Documentary film “Becoming Cousteau”, which is currently available on Disney+ here in South Korea, looks into the life and career of Jacques Cousteau, a famous French marine explorer who brought considerable innovation into marine exploration in addition to making those memorable documentary films about the endless wonder of oceans and sea creatures. Besides informing us a lot on his life and career via its skillful mix of various archival materials, the documentary also works as a vivid and intimate human portrayal to engage and touch us, and you will be certainly moved by how he kept going even during the last chapter of his life.
At first, the documentary shows and tells us about how Cousteau became interested in diving during his early years. Around the time when he joined the French Navy, young Cousteau aspired to be a pilot someday, but his aspiration was subsequently dashed because of an unfortunate car accident. As recovering after that accident, he came to try diving as a part of healing process, and, what do you know, he became quite passionate about not only diving but also exploring underwater world.
During the late 1930s, he and his two colleagues gained considerable reputation as “three diving musketeers” as frequently diving together in the beach areas of Southern France, but their enthusiastic diving activities were soon suspended as the World War II was started in 1939 and then their country was occupied by the Nazi Germany in the following year. Once the war was over in 1945, Cousteau and his colleagues resumed their marine exploration, and that led to a number of crucial technological developments including the first open-circuit, self-contained underwater breathing apparatus for divers. Thanks to this invention, they could explore underwater world more easily than before, and they also could record their explorations via their special waterproof cameras.
During the 1950s, Cousteau’s marine exploration reached to the peak as he and his team members sailed around here and there in the world via their old British minesweeper ship. Cousteau frequently filmed a lot of their marine exploration during that time, and that led to his ground-breaking documentary film “The Silent World” (1956). When the film was shown at the Cannes Film Festival, it was a huge critical success besides winning the Palme d’Or award, and he became all the more famous around the world when the documentary subsequently garnered the first Oscar for him (He later won two more Oscars, by the way).

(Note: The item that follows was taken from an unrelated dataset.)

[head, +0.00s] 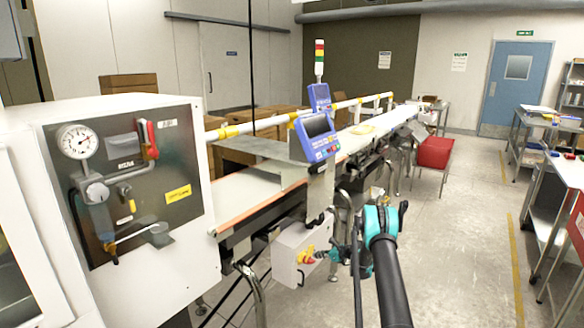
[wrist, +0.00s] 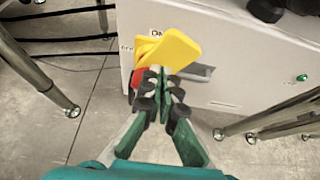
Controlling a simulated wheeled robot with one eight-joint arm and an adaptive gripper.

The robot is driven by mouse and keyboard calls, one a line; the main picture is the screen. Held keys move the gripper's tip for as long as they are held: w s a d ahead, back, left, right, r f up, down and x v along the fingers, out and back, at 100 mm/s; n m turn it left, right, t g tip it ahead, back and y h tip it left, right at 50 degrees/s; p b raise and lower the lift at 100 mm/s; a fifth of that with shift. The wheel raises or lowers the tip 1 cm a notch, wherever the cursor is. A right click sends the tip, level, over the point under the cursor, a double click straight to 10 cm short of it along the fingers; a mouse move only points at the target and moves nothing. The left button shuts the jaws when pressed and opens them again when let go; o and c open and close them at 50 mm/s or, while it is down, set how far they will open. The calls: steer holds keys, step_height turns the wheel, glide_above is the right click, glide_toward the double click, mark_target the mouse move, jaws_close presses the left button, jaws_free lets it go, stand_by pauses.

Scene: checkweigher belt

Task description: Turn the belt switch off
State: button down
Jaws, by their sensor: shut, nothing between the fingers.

Not long after that, Cousteau was approached by several American TV broadcasting companies, and that eventually led to his classic TV documentary series “The Undersea World of Jacques Cousteau”. From 1968 until 1976, he and his teams brought their awesome marine explorations into the homes of millions of people around the world, and that certainly boosted his fame and reputation in public.
However, around that point, Cousteau became more aware of the growing environmental crisis in the global world, and he also came to discern some undeniable errors of his marine explorations. Sure, he was simply curious and passionate about underwater world, but many of his marine explorations happened to be financed by those big oil companies, who have always been one of the major reasons behind the marine pollution around the world. Realizing how his marine explorations were a part of the problem, Cousteau could not help but feel bitter about his achievements, and he became more despaired when one of his two sons, who was as passionate about marine exploration as his father, died due to a plane crash incident.
Nevertheless, Cousteau did not resort to despair and misery at all. As becoming a passionate environment activist, he established a global non-profit organization for spreading environmental messages more around the world, and he actually achieved several important things in the process. Via his fame and reputation, he made many leading politicians around the world listen to him, and he was actually invited to the United Nations’ International Conference on Environment and Development in 1992.
The documentary skillfully shuffles a bunch of numerous archival records and footage clips, and the resulting collage is commendable on the whole. While we get close glimpses into Cousteau’s marine explorations, we also get to know more about Cousteau as a human being with some glaring flaws. As frequently occupied with his professional passion, he was not a very good father to both of his two sons, and he was not so faithful to his first wife either. For many years, he remained quite close to a woman who would eventually become his second wife later, but he never left his first wife till her death, and she had no problem with that because, as the daughter of a seaman family, she was happy to manage his ship and its crew.
Overall, “Becoming Cousteau” is engaging in addition to being fairly informative, and director/co-producer Liz Garbus, who previously directed “What Happened, Miss Simone?” (2015) and “All In: The Fight for Democracy” (2020), handles her human subject with enough care and respect. I wish it showed more of his life and career, but the documentary did a good job of summarizing his life and career on the whole, so I will not grumble for now.